__Material for this exercise__:
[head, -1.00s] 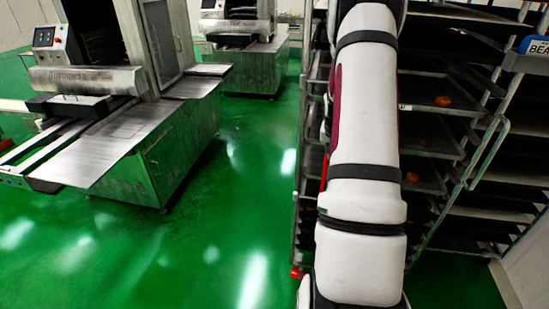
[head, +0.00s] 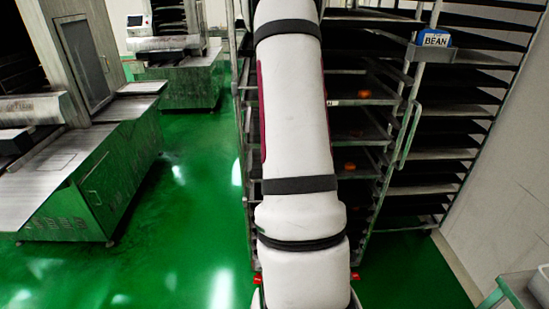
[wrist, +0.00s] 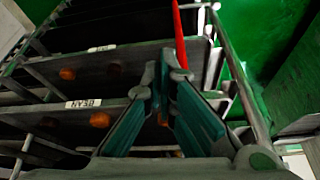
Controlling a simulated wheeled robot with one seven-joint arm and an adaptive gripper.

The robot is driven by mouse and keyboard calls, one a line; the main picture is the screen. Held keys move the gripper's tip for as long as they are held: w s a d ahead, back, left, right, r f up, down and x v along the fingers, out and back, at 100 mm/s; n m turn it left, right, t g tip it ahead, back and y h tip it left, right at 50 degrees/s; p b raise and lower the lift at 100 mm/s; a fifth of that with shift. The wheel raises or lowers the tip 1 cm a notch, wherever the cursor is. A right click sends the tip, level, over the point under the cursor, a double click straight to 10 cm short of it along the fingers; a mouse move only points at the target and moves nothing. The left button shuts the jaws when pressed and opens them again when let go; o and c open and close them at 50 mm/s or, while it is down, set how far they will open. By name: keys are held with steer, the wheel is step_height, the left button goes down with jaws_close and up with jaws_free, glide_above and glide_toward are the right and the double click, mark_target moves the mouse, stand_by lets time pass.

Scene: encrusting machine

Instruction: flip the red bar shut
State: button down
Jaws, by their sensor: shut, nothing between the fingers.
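The red bar (wrist: 179,38) shows in the wrist view as a thin upright strip at the top centre, at the edge of a tray rack. My gripper (wrist: 168,76) is shut and empty, with its fingertips just below the bar's lower end. I cannot tell whether they touch it. In the head view my arm hides the gripper and most of the front of the rack (head: 348,95). I cannot make out the bar there.
Trays on the rack hold several orange items (head: 363,94). Steel machines (head: 85,190) stand at left. Green floor (head: 185,230) is clear between them and the rack.

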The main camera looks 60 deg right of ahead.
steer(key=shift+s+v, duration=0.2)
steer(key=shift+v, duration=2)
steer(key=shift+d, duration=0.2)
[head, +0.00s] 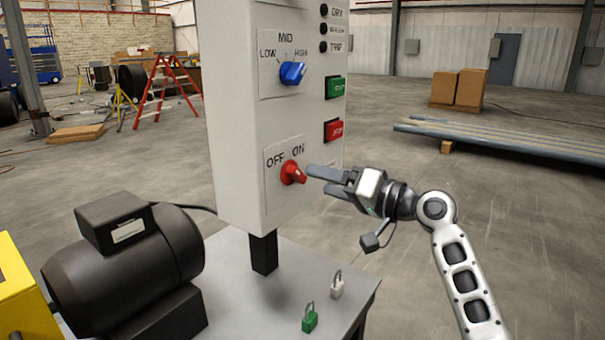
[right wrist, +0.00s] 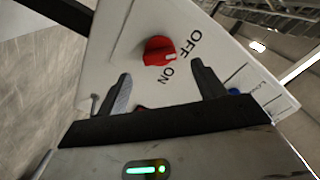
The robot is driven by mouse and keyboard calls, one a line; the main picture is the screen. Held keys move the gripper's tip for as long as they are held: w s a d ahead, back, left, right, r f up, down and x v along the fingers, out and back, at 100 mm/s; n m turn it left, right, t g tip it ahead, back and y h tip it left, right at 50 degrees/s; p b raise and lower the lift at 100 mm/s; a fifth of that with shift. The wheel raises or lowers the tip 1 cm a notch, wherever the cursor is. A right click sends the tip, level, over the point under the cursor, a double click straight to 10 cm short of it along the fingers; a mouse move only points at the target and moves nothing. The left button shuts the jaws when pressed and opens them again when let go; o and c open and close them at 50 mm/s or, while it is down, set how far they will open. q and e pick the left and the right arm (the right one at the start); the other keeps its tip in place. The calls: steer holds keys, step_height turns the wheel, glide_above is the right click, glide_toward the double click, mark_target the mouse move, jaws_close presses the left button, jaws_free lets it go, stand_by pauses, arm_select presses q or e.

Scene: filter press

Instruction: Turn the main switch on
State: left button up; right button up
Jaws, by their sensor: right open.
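The main switch is a red rotary knob (head: 292,172) low on the front of the control box, with the words OFF and ON above it. In the right wrist view the knob (right wrist: 158,51) shows a white mark on its side towards the word OFF; its exact angle is hard to tell. My right gripper (head: 322,181) is open and empty, just right of the knob with its fingers towards the panel. In the right wrist view its fingers (right wrist: 161,74) are spread, with the knob beyond them and not between them. My left gripper is out of view.
The control box (head: 228,120) also carries a blue selector (head: 292,73), a green button (head: 335,87) and a red button (head: 333,130). On the table (head: 235,315) below are a black motor (head: 130,265), a green padlock (head: 310,320) and a white padlock (head: 337,288).

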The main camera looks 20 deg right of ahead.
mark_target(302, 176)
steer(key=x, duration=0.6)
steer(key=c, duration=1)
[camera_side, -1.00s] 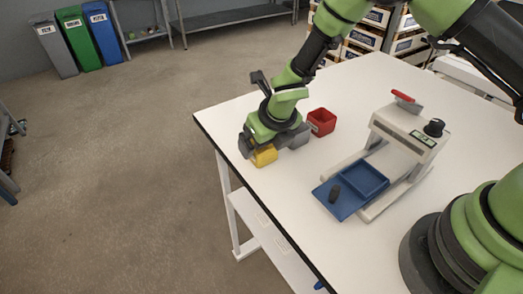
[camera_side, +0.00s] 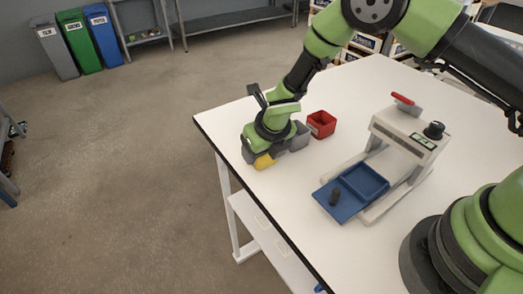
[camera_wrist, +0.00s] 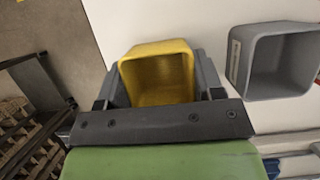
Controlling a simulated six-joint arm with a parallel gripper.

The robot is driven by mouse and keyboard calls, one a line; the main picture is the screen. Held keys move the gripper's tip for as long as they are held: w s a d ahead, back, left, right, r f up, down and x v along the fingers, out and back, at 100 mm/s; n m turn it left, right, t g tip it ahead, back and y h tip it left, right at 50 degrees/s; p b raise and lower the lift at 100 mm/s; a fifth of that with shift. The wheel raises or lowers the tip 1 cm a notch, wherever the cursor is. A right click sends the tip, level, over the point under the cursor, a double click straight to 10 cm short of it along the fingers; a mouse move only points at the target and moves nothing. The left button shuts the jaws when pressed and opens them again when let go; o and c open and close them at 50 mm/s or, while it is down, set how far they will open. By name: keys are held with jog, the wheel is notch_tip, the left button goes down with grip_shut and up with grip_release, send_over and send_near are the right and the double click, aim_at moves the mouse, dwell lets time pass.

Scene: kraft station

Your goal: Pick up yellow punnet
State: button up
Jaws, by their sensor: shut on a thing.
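The yellow punnet (camera_side: 265,161) is at the table's left edge in the side view, mostly covered by my gripper (camera_side: 263,152). In the wrist view, the open-topped yellow punnet (camera_wrist: 157,78) sits between the two grey fingers of my gripper (camera_wrist: 160,85), one on each side. The gripper is shut on it. I cannot tell whether its base touches the table.
A grey punnet (camera_side: 300,138) stands close to the gripper; it also shows in the wrist view (camera_wrist: 280,62). A red punnet (camera_side: 321,124) is behind it. A white machine (camera_side: 405,135) with a blue tray (camera_side: 338,206) stands to the right. The front-left table edge is near.

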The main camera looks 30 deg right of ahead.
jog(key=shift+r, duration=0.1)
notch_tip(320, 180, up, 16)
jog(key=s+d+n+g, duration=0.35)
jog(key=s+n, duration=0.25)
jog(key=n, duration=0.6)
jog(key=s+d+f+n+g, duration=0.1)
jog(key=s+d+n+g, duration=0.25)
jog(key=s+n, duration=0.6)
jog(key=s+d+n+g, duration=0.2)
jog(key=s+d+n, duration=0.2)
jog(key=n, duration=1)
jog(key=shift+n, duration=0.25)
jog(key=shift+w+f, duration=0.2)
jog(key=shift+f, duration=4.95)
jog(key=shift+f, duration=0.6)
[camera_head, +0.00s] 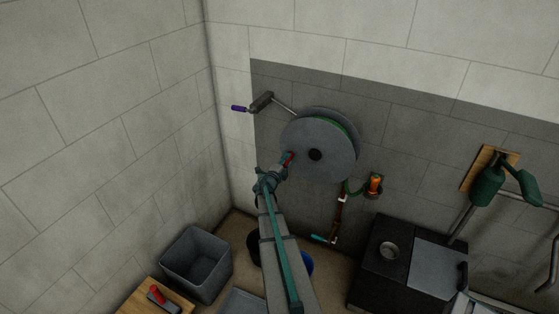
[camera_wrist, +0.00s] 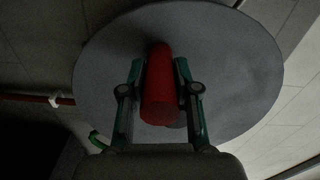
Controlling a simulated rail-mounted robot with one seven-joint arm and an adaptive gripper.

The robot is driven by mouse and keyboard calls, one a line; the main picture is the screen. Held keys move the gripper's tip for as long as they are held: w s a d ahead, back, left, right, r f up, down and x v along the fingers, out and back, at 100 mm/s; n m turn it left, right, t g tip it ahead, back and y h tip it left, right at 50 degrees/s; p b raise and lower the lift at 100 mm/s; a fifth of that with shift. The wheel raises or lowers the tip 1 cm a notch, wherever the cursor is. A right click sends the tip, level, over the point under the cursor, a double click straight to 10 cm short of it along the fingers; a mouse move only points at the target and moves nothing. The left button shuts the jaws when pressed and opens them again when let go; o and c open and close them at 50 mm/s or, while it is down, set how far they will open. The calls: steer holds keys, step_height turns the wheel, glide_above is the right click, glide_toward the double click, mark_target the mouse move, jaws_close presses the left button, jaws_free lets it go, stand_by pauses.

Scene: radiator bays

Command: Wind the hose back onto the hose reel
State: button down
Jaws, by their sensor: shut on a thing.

__Stated exercise__:
Pictures excluded, give again exactly and only the lines of the material above from the line with "The main camera looks 30 deg right of ahead." through the line with "Controlling a simulated rail-mounted".

__Written answer__:
The main camera looks 30 deg right of ahead.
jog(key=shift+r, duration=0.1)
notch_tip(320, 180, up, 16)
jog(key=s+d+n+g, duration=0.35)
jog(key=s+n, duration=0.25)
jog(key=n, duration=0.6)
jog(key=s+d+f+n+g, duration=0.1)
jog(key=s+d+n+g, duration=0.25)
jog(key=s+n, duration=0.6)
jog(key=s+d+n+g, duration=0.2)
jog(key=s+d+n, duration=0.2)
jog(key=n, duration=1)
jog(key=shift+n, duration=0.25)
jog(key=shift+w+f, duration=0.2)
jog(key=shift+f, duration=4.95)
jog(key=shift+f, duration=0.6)
[camera_head, +0.00s] 
[camera_wrist, +0.00s] 
Controlling a simulated rail-mounted robot with one seven-joint arm and an adaptive gripper.

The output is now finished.